This seems to get all your required validation into a single statement. I have assumed that the non-numeric characters have to be the same. If this is not true, the check could be changed to something like:
OK = X MATCH "2N1X2N1X2N" AND INDEX(":/-",X[3,1],1) > 0 AND INDEX(":/-",X[6,1],1) > 0
Ok, I guess the requirement of surrounding characters was not obvious to me. Still, it does not make it much harder. You just need to 'parse' the string looking for the first (I assume) such pattern (if any) in the input string.

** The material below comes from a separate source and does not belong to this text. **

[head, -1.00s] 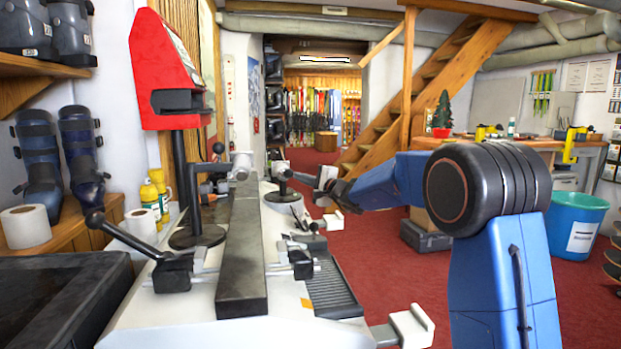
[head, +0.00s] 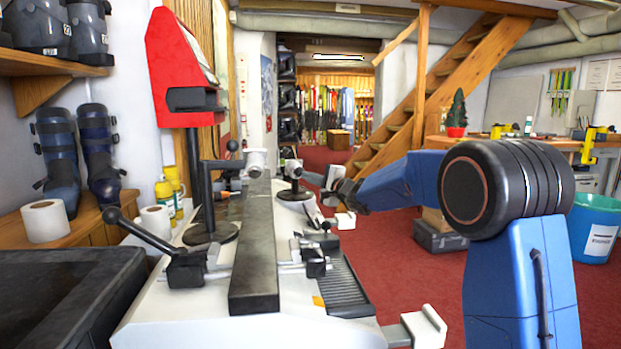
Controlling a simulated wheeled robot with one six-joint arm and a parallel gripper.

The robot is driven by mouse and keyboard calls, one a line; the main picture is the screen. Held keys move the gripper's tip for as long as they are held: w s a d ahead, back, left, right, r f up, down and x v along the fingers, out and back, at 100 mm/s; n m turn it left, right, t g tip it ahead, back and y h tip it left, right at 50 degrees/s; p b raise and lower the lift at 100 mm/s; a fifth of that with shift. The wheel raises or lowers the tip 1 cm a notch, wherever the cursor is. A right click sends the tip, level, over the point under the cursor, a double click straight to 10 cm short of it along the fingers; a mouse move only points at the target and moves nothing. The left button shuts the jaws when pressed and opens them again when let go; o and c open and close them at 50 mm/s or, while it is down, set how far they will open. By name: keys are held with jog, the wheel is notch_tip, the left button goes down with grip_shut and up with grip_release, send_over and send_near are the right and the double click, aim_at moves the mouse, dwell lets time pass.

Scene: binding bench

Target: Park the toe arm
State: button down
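The binding bench (head: 190,325) has a white top with a long dark bar down its middle. At its near left, a black lever with a ball knob (head: 140,229) slants up to the left from a clamp. At the far end, a short black post with a grey head stands on a round base (head: 295,193). Which of these parts is the toe arm, I cannot tell for sure. My gripper (head: 338,190), at the end of my blue arm, is just right of that post. Its fingers are small and dark, and whether they touch anything or are open is unclear.
A red device (head: 182,70) stands on a black post at the bench's left. A white-ended handle (head: 425,328) juts from the near right edge. Spray bottles (head: 166,200) and paper rolls stand left.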

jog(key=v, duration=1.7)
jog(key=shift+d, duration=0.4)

This can be done in a couple of lines of code. Here is a (rather untested ) R83 style test program:
PROMPT ":"
LOOP
LOOP
CRT 'Enter test string':
INPUT S
WHILE S # "" AND LEN(S) < 8 DO
CRT "Invalid input! Hit RETURN to exit, or enter a string with >= 8 chars!"
REPEAT
UNTIL S = "" DO
*
* Look for 1st occurrence of pattern in string..
CARDNUM = ""
FOR I = 1 TO LEN(S)-7 WHILE CARDNUM = ""
IF S[I,8] MATCH "2N1X2N1X2N" THEN
IF INDEX(":/-",S[I+2,1],1) > 0 AND INDEX(":/-",S[I+5,1],1) > 0 THEN
CARDNUM = S[I,8] ;* Found it!
END ELSE I = I + 8
END
NEXT I
*
CRT CARDNUM
REPEAT
There is only 7 or 8 lines here that actually look for the card number pattern in the source/test string.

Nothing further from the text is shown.